**Instruction:**
Among the entries, which lines carry the string "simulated"? Copy each of them.

Records contained in a dataset:
╔══
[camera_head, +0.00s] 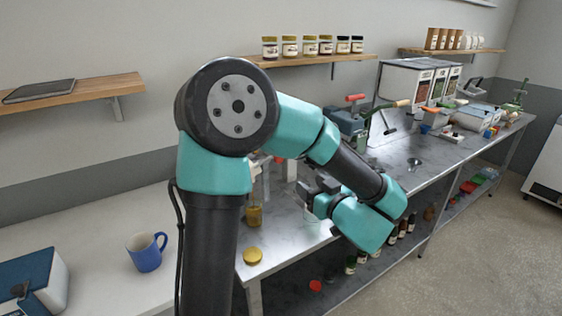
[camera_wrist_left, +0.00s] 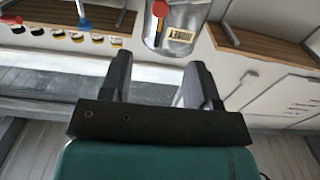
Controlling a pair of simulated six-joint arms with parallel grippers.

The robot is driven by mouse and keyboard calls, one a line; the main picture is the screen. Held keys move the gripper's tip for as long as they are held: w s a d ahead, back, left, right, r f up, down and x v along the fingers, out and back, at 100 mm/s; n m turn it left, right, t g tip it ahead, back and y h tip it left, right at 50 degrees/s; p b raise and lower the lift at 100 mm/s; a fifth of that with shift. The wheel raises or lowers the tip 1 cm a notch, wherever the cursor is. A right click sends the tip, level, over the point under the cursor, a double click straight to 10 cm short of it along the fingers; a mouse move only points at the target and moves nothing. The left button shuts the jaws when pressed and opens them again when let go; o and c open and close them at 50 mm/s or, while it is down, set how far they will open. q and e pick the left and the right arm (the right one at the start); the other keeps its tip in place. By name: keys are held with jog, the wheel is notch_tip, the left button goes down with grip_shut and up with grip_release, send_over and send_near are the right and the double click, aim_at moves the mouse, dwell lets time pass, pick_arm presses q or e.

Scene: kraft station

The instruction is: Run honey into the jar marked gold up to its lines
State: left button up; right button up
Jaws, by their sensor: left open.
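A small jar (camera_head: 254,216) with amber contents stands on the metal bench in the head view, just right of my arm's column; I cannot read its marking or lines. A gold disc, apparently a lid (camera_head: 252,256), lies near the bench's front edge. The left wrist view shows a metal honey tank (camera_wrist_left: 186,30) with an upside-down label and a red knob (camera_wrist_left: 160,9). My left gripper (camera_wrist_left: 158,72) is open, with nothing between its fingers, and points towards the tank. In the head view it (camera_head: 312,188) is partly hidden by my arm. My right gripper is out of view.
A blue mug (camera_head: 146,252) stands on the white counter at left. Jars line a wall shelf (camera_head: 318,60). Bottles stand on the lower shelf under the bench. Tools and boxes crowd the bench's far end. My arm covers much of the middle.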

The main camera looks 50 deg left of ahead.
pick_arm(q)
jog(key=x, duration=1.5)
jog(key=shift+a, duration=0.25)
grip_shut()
╚══
╔══
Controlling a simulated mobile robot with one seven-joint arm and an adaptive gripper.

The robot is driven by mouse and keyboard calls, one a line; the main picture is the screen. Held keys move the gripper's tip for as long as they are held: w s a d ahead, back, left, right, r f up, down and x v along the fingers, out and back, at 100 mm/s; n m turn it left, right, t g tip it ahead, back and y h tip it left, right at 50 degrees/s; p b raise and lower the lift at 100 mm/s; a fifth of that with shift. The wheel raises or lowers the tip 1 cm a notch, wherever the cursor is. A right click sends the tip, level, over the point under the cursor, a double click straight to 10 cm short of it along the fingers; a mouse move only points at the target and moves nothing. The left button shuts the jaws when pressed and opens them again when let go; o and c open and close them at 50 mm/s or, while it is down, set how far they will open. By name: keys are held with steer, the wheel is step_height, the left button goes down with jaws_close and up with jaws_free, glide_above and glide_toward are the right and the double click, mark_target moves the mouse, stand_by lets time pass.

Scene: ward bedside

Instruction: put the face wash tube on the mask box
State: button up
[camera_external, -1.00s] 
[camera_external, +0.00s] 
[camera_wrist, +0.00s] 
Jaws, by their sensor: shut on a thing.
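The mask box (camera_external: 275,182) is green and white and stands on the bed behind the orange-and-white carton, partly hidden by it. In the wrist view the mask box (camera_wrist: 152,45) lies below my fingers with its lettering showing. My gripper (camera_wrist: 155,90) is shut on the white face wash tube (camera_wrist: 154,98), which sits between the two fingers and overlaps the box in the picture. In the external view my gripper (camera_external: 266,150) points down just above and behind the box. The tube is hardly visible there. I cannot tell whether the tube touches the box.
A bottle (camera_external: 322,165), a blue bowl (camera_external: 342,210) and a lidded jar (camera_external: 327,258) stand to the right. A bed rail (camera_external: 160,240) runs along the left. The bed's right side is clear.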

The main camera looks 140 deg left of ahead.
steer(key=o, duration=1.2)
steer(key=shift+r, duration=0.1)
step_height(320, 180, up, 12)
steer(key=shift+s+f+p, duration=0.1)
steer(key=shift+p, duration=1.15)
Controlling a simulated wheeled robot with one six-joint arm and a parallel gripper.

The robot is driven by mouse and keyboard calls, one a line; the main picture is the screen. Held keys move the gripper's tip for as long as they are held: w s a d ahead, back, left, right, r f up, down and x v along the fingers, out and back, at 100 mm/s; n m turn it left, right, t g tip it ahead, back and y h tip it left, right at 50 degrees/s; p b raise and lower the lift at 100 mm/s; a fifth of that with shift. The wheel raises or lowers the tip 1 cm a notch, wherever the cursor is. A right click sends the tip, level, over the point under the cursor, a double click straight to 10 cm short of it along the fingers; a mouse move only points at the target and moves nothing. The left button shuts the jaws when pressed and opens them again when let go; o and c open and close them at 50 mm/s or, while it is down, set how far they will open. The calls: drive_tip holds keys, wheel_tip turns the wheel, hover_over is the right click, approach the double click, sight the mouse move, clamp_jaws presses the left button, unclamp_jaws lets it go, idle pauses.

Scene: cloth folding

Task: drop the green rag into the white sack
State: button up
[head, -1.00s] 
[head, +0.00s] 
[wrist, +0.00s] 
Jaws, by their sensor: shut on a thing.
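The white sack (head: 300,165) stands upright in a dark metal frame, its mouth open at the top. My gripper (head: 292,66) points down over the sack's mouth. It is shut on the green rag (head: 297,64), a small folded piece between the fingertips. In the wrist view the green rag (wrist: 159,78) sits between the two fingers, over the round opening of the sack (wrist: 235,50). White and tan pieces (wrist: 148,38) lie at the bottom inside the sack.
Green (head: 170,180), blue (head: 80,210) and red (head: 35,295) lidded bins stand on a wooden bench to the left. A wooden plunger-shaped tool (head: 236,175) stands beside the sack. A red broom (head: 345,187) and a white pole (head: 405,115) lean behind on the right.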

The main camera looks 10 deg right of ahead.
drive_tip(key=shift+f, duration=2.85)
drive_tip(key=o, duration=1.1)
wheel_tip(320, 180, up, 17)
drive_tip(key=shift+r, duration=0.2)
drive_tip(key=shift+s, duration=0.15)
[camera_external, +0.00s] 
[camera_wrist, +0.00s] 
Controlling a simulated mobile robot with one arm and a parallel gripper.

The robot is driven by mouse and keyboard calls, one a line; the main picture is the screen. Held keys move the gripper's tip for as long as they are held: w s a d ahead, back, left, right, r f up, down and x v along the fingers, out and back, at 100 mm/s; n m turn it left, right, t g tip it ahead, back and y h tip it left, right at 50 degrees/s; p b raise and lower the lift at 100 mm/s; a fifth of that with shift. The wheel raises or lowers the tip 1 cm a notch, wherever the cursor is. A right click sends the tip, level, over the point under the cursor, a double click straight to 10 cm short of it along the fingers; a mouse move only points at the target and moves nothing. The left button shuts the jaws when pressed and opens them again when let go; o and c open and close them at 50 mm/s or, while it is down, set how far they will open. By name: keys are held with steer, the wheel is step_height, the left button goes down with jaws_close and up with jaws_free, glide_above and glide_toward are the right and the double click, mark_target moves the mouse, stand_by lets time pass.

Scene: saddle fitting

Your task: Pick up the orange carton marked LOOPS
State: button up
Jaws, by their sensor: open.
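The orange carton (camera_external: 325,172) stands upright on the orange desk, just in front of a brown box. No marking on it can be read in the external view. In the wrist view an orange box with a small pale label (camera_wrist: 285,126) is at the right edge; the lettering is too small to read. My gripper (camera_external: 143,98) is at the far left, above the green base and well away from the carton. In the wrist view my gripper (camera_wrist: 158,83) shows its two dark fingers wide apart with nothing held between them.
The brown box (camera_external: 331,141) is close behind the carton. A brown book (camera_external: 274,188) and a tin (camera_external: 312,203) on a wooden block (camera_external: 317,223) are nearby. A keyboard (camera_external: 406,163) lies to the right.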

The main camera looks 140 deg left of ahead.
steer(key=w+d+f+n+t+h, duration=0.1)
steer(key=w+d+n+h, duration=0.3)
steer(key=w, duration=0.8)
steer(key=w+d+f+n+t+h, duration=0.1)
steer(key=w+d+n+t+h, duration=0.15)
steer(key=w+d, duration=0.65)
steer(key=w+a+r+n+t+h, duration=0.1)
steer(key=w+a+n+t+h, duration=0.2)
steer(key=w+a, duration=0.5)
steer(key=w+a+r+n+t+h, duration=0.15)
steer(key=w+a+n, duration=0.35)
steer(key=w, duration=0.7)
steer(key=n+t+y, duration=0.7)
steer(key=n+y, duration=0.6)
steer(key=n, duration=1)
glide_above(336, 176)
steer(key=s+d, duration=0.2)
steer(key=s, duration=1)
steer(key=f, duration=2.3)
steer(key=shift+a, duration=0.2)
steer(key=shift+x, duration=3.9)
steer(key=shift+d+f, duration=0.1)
╚══
╔══
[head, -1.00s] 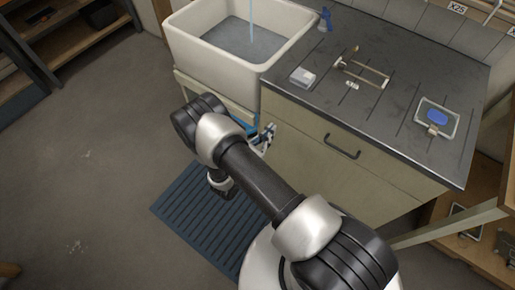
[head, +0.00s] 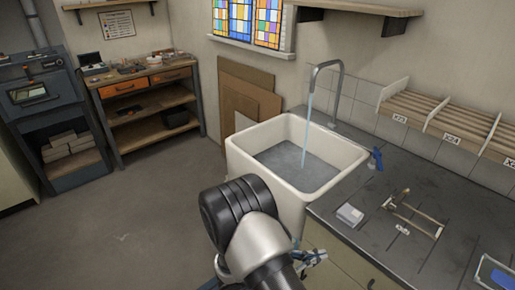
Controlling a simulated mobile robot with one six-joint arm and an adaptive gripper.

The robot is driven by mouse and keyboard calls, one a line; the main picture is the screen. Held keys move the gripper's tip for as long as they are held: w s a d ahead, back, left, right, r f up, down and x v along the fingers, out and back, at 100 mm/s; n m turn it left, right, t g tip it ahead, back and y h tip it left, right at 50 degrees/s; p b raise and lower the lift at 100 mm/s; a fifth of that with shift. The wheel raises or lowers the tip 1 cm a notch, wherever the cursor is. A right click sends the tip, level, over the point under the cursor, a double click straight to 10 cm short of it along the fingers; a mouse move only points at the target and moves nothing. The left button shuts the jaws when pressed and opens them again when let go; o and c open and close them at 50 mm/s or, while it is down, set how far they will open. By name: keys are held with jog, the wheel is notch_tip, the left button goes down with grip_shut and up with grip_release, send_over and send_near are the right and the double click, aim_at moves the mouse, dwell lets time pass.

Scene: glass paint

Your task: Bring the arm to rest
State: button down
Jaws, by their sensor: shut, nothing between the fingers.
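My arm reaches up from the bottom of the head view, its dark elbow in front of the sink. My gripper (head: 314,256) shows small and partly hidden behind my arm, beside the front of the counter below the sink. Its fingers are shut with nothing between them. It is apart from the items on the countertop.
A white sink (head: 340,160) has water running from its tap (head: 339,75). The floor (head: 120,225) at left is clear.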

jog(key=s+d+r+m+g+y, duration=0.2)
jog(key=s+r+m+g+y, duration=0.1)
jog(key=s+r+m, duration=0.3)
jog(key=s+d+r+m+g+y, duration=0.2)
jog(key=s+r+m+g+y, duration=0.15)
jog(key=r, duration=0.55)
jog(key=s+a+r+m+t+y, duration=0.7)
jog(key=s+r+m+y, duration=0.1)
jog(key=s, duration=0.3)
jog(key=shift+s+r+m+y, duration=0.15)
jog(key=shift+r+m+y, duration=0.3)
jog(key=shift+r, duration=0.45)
╚══
**Written answer:**
Controlling a pair of simulated six-joint arms with parallel grippers.
Controlling a simulated mobile robot with one seven-joint arm and an adaptive gripper.
Controlling a simulated wheeled robot with one six-joint arm and a parallel gripper.
Controlling a simulated mobile robot with one arm and a parallel gripper.
Controlling a simulated mobile robot with one six-joint arm and an adaptive gripper.

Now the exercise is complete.